> _Written exercise_: Pull out from the material below all lines with "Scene".

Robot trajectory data
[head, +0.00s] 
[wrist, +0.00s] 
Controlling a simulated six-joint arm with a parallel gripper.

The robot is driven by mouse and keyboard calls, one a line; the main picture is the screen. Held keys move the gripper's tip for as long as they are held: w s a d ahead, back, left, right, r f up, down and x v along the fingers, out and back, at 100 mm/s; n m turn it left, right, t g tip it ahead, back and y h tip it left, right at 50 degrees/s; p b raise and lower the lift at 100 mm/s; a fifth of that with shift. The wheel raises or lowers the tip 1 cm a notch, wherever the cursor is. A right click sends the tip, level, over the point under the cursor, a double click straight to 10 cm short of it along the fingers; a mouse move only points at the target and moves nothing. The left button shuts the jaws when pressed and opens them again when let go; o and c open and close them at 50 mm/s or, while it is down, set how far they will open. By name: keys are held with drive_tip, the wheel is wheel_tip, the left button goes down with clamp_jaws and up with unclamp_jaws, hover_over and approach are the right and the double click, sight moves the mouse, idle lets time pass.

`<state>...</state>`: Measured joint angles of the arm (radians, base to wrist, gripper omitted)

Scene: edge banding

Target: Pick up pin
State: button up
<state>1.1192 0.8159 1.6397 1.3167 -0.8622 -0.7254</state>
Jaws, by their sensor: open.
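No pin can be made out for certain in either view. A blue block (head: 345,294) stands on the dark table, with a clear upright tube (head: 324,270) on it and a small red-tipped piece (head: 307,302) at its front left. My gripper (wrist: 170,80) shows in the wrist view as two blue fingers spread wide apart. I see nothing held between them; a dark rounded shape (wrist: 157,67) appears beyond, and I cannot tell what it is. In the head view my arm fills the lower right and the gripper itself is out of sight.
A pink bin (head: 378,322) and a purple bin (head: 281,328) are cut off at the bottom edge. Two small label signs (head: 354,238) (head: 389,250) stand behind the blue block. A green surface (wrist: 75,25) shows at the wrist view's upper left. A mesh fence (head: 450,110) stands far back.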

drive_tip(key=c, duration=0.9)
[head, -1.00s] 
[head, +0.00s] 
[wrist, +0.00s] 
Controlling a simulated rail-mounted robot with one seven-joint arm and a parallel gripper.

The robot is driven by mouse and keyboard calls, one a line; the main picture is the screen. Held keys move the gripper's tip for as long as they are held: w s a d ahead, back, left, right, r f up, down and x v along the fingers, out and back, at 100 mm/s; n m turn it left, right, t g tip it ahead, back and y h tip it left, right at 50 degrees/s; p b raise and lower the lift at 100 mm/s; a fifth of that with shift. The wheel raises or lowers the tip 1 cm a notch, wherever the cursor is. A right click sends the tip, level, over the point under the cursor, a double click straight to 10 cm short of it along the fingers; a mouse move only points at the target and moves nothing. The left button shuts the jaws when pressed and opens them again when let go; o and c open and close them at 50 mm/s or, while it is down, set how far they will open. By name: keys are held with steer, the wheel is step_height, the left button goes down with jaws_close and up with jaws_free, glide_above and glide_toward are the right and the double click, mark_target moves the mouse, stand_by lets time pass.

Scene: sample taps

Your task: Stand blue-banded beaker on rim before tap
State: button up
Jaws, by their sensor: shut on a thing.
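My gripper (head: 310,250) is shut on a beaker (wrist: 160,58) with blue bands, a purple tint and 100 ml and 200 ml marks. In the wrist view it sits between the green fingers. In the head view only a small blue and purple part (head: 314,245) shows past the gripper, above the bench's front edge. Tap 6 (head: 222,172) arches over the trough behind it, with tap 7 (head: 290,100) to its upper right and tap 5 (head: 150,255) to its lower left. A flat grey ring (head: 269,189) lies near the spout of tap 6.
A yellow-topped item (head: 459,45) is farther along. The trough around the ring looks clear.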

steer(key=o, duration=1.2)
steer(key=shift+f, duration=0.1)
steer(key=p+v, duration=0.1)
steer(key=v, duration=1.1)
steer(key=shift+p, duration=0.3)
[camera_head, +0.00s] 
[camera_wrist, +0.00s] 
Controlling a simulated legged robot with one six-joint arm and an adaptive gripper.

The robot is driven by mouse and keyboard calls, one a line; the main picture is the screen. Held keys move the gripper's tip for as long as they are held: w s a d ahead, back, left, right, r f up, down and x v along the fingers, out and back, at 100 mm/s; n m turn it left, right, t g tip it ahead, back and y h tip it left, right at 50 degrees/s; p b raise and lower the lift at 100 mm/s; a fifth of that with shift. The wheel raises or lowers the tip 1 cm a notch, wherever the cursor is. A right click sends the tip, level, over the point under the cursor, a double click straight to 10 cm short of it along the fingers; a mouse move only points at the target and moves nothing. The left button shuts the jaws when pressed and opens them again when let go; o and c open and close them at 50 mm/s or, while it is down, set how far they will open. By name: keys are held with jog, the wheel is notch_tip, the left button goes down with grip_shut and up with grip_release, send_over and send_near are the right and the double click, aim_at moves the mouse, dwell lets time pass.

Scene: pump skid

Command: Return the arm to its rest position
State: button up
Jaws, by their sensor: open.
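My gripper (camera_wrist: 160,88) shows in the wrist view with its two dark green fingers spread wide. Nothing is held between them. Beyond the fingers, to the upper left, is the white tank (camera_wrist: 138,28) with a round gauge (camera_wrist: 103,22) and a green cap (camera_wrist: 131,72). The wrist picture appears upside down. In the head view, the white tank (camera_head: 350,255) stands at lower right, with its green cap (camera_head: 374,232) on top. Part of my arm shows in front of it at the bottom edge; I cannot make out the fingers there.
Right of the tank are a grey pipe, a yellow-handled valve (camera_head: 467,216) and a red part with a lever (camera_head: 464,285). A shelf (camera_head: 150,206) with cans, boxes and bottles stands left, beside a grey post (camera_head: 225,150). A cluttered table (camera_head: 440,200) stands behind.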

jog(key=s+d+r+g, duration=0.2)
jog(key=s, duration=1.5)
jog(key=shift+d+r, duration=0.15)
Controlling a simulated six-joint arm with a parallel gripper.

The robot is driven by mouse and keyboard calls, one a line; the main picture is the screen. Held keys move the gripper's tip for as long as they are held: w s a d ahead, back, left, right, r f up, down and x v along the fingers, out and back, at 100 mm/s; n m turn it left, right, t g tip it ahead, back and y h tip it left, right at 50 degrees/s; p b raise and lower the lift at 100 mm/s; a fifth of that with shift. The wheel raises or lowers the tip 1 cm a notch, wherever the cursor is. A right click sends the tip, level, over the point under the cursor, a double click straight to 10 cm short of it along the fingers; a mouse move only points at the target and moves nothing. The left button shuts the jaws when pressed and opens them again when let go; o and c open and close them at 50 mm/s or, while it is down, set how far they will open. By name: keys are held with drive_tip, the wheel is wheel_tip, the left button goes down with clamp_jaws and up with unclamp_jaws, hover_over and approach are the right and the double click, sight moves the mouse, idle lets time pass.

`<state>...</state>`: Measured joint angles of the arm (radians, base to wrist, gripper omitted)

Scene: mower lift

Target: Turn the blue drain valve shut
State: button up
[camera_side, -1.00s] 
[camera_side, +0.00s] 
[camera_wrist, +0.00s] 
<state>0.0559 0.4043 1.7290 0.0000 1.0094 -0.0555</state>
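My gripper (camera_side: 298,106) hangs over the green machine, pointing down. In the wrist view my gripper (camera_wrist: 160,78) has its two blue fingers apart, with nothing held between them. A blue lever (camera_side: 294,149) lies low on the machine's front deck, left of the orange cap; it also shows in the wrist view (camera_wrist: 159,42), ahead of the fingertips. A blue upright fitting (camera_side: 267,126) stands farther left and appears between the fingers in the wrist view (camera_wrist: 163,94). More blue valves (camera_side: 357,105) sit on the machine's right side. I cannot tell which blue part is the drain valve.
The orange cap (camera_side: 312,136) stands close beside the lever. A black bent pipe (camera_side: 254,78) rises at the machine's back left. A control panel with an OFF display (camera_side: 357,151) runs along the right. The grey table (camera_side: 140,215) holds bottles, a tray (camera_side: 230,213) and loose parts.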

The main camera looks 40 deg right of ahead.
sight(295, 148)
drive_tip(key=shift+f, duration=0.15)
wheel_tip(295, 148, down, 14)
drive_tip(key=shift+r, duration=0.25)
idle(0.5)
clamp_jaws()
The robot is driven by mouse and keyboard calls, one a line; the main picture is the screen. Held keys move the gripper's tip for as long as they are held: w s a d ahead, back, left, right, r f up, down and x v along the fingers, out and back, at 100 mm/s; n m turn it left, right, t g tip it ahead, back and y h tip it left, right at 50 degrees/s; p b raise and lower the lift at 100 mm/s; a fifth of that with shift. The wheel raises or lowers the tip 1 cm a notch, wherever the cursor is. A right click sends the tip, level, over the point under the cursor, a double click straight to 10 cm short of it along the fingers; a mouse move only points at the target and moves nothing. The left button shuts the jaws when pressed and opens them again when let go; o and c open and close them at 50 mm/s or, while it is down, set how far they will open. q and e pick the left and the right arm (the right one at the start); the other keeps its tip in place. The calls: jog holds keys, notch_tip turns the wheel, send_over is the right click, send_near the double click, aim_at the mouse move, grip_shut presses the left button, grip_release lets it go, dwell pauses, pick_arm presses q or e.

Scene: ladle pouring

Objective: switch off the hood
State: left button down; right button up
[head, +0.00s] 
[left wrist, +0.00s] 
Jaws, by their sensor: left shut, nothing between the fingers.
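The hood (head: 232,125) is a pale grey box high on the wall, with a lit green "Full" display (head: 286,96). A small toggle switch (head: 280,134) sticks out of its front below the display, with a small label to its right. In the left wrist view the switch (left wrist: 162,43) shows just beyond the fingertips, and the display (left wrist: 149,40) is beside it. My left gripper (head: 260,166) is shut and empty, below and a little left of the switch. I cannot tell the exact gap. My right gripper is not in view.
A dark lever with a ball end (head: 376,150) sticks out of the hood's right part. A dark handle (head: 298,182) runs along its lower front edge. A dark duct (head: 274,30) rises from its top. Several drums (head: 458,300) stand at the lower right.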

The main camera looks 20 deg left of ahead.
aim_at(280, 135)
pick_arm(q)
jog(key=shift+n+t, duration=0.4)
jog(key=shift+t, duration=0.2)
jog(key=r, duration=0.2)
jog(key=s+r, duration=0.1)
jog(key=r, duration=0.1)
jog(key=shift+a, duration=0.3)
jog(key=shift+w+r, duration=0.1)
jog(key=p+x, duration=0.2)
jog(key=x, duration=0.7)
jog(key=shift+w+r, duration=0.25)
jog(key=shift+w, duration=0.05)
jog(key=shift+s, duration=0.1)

> _Response below_:
Scene: edge banding
Scene: sample taps
Scene: pump skid
Scene: mower lift
Scene: ladle pouring

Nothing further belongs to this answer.